Sunday, June 22, 2008

A Letter to Howard Schultz, CEO of Starbucks

I sent this to Starbuck's HQ last year. I got a very polite form letter from someone in PR.


Howard Schultz
Chairman
Starbucks
2401 Utah Avenue South, Seattle, Washington 98134

Dear Howard,

As a Starbucks customer, I find myself planning to reduce my number of (numerous) visits, but as I have had hundreds of pleasant experiences and enjoyed many espresso cups over the years, I feel the need to tell you about my reasons, so that they might positively affect the company.

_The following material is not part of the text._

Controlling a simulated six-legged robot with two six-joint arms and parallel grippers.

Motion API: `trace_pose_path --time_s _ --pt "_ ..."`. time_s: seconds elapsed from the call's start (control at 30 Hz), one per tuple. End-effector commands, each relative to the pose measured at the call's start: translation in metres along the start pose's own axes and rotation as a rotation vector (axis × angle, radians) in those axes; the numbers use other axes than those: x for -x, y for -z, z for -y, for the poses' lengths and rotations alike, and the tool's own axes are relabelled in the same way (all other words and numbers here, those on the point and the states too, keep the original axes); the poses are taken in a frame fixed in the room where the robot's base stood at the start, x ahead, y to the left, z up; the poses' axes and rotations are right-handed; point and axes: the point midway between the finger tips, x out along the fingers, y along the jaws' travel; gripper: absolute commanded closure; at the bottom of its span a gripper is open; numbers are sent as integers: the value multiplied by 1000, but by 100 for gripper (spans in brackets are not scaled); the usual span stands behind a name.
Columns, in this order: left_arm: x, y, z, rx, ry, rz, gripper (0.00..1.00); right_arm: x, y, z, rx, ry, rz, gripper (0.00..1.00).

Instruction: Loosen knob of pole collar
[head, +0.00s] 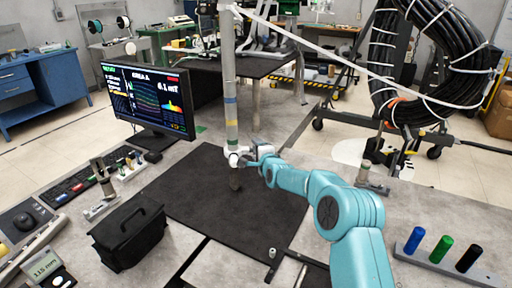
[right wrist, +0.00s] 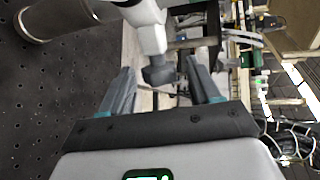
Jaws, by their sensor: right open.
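A grey upright pole (head: 231,100) with blue and yellow bands stands on the black perforated plate. A white collar (head: 234,151) sits low around it. In the right wrist view the collar's white arm (right wrist: 148,35) ends in a dark grey knob (right wrist: 158,75). The pole (right wrist: 55,18) shows at the upper left there. My right gripper (head: 252,152) is beside the collar, on its right. In the right wrist view my right gripper (right wrist: 159,66) is open, its fingers on either side of the knob, with gaps showing. My left gripper is not in view.
The black plate (head: 185,190) is mostly clear around the pole. A monitor (head: 148,98) stands behind on the left, and a black box (head: 130,232) at front left. A holder with blue, green and black cylinders (head: 440,248) is at the right. A thick cable coil (head: 385,60) hangs behind.

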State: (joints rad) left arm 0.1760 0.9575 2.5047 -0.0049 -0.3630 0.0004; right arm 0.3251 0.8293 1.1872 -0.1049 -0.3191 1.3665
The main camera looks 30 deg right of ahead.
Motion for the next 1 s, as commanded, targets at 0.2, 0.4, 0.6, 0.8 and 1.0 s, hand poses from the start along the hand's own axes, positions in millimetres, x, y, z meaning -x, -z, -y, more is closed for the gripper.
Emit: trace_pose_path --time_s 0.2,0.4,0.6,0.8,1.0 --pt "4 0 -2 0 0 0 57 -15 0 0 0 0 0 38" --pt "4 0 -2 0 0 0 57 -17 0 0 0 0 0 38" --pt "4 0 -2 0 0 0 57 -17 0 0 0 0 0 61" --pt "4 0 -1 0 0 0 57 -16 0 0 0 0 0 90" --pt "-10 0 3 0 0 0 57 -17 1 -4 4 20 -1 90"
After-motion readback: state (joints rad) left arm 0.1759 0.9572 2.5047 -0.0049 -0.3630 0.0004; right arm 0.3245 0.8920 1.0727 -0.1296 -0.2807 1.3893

Just for background, I am in a demographic I heard disparagingly categorized as “cappuccino-drinking Volvo drivers”. Our family has two teen-age boys, and over the last 25 years I have been to Starbucks locations all over Canada, the US, and Japan, and spent thousands of dollars there. My formative coffee experiences included a visit to Italy in 1977, where after stumbling off the red-eye train from Roma to Firenze at 5:30 am Sunday morning, the train-station’s café was bustling, powered by a barista-owner with energy and a sense of humor inspiring to those of us dragging ourselves out of the train. She affectionately echoed our requests by ordering up “cappucio” – yes, without the “n”.

I brought back my love of the coffee and café culture, much as you did, but not being as entrepreneurial, had to seek out opportunities, nuggets like the Java Shoppe in Edmonton Alberta, where I learned the phrases “long-pull” and “short-pull” were literally about heaving the pressure arm on the Victorian-age steam-powered espresso maker. After that, you could find pockets of it in the folk-music-and-carrot-cake music clubs, like the one I went to “The Hovel” and first heard Leon Redbone.

But I ramble. If we had time, we would sit at a small table with an espresso and have a conversation, and I hoped to come close to it last month when you were in Vancouver for the 25th anniversary of the CPR terminal location. I was at that location earlier that day but could not stay for the event. Here’s what I would have said:

Number One: Bring back the coffee smell. Working as I do at a large corporation, I can almost hear your accounting firm point out the waste of money they saw in having open beans in drawers. Hard to account for; spoilage; mess; the occasional overage in filling up a customer’s bag; beans dropped, stepped on, kicked into corners, stuck in customers’ show treads, in the corner of the shelf. How much more efficient it would be to eliminate that mess, and just sell prepackaged beans. But what the shops have lost as a result of that is – serendipity, and aroma. The mix of wafts of beans, roasted and mixed, was for me like a bee drawn to a flower. I used to pop into a store, just for a whiff. But now, the coffee smell is missing,

Number Two: Bring back baristas. I imagine anyone can be taught to steam milk. You just read the temperature. But being able to measure, tamp, and pull a shot is a skill, a craft, perhaps an art. The auto-mech machines that are now sweeping the locations simply do not make as good coffee as the hand-made. I don’t even bother now getting espresso from shops that have those machines, and it’s getting hard to find a Starbucks without one. I am sure accounting has determined that the labour-cost per cup has now been reduced and can quantify the savings on the bottom line, but my dollar is going to disappear from the top-line. No company I am familiar with ever considers reduction in top-line revenue as a consequence of cost reduction, I believe because the cost-reducers do not understand the ephemeral elements of quality, and so ignore them when they are impacted by cost-cutting. It takes top-level leadership to avoid the erosion of these hard-to-quantify elements of brand equity, as you alluded to in your memo in February.

Now I realize that I am a coffee snob. I always knew that Starbucks’ ability to continue to attract me would be at odds with the mass-market, good-enough approach that seems to be the sweet spot for public companies. I can imagine that as a company, Starbucks believes that the mass market is key, and consistency is more important than uniqueness or high quality. Still, I am saddened at the prospect.

My coffee indulgence has been moving back to the smaller, unique coffee houses in Vancouver, like Take Five, and Café Artigiano, both run by Italian families, where each cup is a little work of art, and I can be re-instated in the coffee culture of Italy that I came to love as a young man.

May I finish with a sincere thanks for bringing the coffee house experience and a wish for good luck with Starbucks, Howard.